§ WORK INSTRUCTIONS: For every line in the data below that contains "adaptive", copy the line.

§ EXCERPTED DATA:
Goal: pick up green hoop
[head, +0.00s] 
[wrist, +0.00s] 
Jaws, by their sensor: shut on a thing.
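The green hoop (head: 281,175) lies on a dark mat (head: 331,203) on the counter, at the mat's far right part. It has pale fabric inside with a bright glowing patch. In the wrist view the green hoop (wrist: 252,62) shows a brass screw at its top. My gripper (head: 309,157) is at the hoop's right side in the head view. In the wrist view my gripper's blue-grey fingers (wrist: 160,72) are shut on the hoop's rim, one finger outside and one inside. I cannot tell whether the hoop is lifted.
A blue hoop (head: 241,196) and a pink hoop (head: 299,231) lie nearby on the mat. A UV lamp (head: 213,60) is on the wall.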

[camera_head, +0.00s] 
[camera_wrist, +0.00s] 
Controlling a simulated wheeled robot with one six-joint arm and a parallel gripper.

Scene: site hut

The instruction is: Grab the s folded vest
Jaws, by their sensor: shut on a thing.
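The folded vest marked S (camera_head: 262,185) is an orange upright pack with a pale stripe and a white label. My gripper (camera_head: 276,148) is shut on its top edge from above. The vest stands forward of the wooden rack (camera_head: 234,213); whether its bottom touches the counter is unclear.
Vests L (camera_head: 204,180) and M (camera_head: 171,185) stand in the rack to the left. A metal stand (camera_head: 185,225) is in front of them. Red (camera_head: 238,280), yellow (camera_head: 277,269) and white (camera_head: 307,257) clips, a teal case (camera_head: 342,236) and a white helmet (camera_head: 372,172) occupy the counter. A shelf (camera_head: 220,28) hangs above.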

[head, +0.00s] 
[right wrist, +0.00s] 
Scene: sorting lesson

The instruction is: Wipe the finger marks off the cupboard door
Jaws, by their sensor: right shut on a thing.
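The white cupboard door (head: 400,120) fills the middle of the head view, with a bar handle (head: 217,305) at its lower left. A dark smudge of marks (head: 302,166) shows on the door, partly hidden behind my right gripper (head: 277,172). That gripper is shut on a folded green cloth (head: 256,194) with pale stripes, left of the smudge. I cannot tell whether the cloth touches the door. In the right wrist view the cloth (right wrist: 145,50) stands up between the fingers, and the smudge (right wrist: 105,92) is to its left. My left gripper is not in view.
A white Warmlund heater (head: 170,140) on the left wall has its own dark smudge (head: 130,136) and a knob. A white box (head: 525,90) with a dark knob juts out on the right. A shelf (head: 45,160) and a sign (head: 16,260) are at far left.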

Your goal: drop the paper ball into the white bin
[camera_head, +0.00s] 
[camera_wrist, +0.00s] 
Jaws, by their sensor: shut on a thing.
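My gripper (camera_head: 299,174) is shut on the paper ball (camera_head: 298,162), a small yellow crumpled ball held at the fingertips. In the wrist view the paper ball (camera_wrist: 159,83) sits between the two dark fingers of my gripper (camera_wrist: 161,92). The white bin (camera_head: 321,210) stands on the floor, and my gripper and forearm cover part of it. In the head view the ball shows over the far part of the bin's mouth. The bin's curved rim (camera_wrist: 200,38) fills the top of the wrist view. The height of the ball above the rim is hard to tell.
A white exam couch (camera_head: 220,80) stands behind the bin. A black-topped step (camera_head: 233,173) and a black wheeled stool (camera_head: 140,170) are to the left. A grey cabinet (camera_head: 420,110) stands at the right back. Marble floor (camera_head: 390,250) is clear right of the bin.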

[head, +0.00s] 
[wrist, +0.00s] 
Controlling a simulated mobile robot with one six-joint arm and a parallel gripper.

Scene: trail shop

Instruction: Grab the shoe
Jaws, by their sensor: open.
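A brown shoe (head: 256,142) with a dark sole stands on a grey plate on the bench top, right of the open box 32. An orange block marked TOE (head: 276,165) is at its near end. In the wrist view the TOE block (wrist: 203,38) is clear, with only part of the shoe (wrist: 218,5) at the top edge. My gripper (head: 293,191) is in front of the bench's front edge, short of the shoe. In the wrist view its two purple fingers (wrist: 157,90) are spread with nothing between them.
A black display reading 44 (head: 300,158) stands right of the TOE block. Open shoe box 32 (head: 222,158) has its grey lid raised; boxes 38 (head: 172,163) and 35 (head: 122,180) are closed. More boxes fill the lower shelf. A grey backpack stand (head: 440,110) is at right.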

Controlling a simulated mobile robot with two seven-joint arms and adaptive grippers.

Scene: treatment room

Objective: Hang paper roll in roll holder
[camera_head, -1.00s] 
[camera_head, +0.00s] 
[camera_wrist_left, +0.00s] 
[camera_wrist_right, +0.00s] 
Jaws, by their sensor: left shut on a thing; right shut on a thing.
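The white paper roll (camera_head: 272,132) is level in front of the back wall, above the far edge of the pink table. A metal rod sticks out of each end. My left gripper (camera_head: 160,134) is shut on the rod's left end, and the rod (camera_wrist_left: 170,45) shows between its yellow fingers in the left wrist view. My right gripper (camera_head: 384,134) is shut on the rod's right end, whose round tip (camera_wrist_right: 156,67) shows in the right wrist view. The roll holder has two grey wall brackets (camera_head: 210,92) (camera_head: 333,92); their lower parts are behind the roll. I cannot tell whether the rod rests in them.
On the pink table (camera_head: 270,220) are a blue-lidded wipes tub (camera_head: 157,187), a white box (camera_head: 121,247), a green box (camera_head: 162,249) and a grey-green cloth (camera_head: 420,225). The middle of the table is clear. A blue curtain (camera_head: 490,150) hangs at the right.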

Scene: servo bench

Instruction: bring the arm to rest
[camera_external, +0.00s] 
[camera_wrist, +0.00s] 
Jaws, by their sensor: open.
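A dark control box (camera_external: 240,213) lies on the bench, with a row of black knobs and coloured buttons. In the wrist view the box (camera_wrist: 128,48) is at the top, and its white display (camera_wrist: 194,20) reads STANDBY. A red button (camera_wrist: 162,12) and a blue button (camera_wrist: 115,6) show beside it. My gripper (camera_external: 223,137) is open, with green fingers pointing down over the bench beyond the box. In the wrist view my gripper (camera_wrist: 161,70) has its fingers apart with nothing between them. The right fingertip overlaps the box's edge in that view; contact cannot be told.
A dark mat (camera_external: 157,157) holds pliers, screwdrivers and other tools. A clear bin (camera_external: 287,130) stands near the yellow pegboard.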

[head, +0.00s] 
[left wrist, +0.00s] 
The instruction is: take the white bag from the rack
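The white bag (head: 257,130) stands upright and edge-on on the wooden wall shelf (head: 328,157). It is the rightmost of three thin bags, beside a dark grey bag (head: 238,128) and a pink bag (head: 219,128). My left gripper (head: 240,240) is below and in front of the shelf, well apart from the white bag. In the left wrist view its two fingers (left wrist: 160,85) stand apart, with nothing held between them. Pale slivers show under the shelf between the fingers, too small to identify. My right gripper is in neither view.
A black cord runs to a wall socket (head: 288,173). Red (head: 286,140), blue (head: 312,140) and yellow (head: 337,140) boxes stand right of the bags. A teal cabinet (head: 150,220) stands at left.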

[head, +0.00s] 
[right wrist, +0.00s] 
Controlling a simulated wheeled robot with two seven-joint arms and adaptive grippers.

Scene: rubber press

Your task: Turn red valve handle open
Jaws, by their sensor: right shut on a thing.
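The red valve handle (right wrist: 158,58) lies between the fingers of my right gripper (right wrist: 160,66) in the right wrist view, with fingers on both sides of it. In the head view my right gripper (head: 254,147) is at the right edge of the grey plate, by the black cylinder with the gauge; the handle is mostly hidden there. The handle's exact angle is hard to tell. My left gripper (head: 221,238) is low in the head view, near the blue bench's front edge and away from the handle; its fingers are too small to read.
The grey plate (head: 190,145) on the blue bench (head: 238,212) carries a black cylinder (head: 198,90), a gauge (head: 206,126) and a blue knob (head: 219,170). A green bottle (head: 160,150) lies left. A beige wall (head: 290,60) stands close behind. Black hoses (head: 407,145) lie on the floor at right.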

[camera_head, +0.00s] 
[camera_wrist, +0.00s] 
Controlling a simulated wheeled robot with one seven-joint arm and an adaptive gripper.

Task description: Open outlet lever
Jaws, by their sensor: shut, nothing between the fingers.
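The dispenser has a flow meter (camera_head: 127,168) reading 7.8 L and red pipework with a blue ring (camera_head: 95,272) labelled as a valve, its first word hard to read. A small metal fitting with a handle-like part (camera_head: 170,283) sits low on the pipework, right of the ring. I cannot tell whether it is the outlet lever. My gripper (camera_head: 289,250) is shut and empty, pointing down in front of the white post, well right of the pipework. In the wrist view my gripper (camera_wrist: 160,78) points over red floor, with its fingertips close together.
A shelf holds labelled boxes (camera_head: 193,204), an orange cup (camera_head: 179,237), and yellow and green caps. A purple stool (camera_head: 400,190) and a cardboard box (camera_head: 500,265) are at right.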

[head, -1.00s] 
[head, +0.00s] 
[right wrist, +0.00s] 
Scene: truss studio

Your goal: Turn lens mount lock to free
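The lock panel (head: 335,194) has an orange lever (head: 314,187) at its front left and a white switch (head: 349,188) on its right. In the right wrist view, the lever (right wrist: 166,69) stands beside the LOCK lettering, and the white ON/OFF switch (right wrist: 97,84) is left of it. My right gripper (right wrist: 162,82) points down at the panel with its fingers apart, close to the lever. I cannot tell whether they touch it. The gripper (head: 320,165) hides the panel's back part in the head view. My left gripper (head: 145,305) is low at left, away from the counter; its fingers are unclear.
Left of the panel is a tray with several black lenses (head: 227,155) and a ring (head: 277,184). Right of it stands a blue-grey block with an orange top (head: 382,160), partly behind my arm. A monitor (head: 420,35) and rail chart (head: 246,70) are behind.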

§ REPLY:
Controlling a simulated mobile robot with two seven-joint arms and adaptive grippers.
Controlling a simulated wheeled robot with two seven-joint arms and adaptive grippers.
Controlling a simulated wheeled robot with one seven-joint arm and an adaptive gripper.

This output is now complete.